[Begin Input records]

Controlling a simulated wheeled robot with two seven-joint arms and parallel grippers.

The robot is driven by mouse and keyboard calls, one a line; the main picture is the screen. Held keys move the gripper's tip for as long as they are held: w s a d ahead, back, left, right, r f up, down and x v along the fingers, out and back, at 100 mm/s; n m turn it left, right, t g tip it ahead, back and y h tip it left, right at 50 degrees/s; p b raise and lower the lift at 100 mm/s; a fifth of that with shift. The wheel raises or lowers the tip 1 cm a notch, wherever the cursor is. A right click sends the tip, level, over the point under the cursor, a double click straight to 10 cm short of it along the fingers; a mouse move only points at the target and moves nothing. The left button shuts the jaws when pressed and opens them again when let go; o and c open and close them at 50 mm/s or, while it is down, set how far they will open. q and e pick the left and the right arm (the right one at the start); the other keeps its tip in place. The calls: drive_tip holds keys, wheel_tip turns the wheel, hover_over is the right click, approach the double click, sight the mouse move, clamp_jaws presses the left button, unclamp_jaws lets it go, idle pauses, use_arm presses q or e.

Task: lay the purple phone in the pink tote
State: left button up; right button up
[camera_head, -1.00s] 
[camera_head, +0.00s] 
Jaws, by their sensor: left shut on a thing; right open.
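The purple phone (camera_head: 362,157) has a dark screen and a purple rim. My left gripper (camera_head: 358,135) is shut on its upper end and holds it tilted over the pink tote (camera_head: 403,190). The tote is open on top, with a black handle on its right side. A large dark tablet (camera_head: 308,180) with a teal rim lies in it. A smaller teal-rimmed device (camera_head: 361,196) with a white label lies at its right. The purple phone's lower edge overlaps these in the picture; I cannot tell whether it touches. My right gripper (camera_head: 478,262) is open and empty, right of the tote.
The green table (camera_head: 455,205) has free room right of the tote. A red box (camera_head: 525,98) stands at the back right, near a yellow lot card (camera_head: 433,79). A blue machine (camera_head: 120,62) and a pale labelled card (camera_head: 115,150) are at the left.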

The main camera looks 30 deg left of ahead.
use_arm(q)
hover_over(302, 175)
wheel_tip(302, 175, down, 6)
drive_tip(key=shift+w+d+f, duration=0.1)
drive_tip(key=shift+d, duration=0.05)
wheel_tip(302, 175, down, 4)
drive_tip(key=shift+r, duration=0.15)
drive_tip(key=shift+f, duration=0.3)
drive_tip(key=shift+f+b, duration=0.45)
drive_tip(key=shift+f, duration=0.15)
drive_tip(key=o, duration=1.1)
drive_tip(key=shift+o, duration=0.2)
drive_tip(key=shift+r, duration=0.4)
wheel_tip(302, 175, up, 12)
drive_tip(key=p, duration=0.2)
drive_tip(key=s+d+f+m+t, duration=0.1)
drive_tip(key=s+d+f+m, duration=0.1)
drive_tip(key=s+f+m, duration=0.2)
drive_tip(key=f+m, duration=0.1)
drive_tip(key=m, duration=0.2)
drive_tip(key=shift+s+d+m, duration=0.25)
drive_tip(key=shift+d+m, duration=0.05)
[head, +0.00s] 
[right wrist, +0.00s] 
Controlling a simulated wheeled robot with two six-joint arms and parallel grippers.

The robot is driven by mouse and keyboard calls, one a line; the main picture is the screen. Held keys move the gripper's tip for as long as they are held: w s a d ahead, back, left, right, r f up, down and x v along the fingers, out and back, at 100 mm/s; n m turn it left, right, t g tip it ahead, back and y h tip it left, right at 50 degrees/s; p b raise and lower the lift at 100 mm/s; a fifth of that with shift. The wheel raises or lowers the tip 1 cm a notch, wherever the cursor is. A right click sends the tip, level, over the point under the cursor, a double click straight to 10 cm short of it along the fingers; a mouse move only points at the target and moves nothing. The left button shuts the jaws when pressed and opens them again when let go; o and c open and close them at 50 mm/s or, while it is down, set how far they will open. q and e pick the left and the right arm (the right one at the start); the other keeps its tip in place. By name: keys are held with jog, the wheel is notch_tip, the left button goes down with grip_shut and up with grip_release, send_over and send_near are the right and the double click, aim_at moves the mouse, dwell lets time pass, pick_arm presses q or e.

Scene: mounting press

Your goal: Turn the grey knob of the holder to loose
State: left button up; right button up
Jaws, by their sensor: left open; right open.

[End Input records]

What you have to do.
Repeat the records above exactly.

Expected output.
Controlling a simulated wheeled robot with two seven-joint arms and parallel grippers.

The robot is driven by mouse and keyboard calls, one a line; the main picture is the screen. Held keys move the gripper's tip for as long as they are held: w s a d ahead, back, left, right, r f up, down and x v along the fingers, out and back, at 100 mm/s; n m turn it left, right, t g tip it ahead, back and y h tip it left, right at 50 degrees/s; p b raise and lower the lift at 100 mm/s; a fifth of that with shift. The wheel raises or lowers the tip 1 cm a notch, wherever the cursor is. A right click sends the tip, level, over the point under the cursor, a double click straight to 10 cm short of it along the fingers; a mouse move only points at the target and moves nothing. The left button shuts the jaws when pressed and opens them again when let go; o and c open and close them at 50 mm/s or, while it is down, set how far they will open. q and e pick the left and the right arm (the right one at the start); the other keeps its tip in place. The calls: drive_tip holds keys, wheel_tip turns the wheel, hover_over is the right click, approach the double click, sight the mouse move, clamp_jaws presses the left button, unclamp_jaws lets it go, idle pauses, use_arm presses q or e.

Task: lay the purple phone in the pink tote
State: left button up; right button up
[camera_head, -1.00s] 
[camera_head, +0.00s] 
Jaws, by their sensor: left shut on a thing; right open.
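The purple phone (camera_head: 362,157) has a dark screen and a purple rim. My left gripper (camera_head: 358,135) is shut on its upper end and holds it tilted over the pink tote (camera_head: 403,190). The tote is open on top, with a black handle on its right side. A large dark tablet (camera_head: 308,180) with a teal rim lies in it. A smaller teal-rimmed device (camera_head: 361,196) with a white label lies at its right. The purple phone's lower edge overlaps these in the picture; I cannot tell whether it touches. My right gripper (camera_head: 478,262) is open and empty, right of the tote.
The green table (camera_head: 455,205) has free room right of the tote. A red box (camera_head: 525,98) stands at the back right, near a yellow lot card (camera_head: 433,79). A blue machine (camera_head: 120,62) and a pale labelled card (camera_head: 115,150) are at the left.

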The main camera looks 30 deg left of ahead.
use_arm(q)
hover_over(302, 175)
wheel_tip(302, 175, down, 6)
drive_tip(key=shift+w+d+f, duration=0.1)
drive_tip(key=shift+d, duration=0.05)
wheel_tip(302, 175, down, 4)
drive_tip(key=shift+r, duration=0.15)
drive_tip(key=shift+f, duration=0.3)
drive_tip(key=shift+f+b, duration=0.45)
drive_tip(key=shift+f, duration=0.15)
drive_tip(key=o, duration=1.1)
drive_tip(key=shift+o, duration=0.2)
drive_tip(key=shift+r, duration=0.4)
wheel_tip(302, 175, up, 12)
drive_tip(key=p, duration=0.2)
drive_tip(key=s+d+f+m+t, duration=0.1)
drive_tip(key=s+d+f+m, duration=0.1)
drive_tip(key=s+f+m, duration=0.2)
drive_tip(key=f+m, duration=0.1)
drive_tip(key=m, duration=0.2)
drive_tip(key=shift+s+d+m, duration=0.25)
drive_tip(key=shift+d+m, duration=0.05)
[head, +0.00s] 
[right wrist, +0.00s] 
Controlling a simulated wheeled robot with two six-joint arms and parallel grippers.

The robot is driven by mouse and keyboard calls, one a line; the main picture is the screen. Held keys move the gripper's tip for as long as they are held: w s a d ahead, back, left, right, r f up, down and x v along the fingers, out and back, at 100 mm/s; n m turn it left, right, t g tip it ahead, back and y h tip it left, right at 50 degrees/s; p b raise and lower the lift at 100 mm/s; a fifth of that with shift. The wheel raises or lowers the tip 1 cm a notch, wherever the cursor is. A right click sends the tip, level, over the point under the cursor, a double click straight to 10 cm short of it along the fingers; a mouse move only points at the target and moves nothing. The left button shuts the jaws when pressed and opens them again when let go; o and c open and close them at 50 mm/s or, while it is down, set how far they will open. q and e pick the left and the right arm (the right one at the start); the other keeps its tip in place. By name: keys are held with jog, the wheel is notch_tip, the left button goes down with grip_shut and up with grip_release, send_over and send_near are the right and the double click, aim_at moves the mouse, dwell lets time pass, pick_arm presses q or e.

Scene: mounting press

Your goal: Turn the grey knob of the holder to loose
State: left button up; right button up
Jaws, by their sensor: left open; right open.

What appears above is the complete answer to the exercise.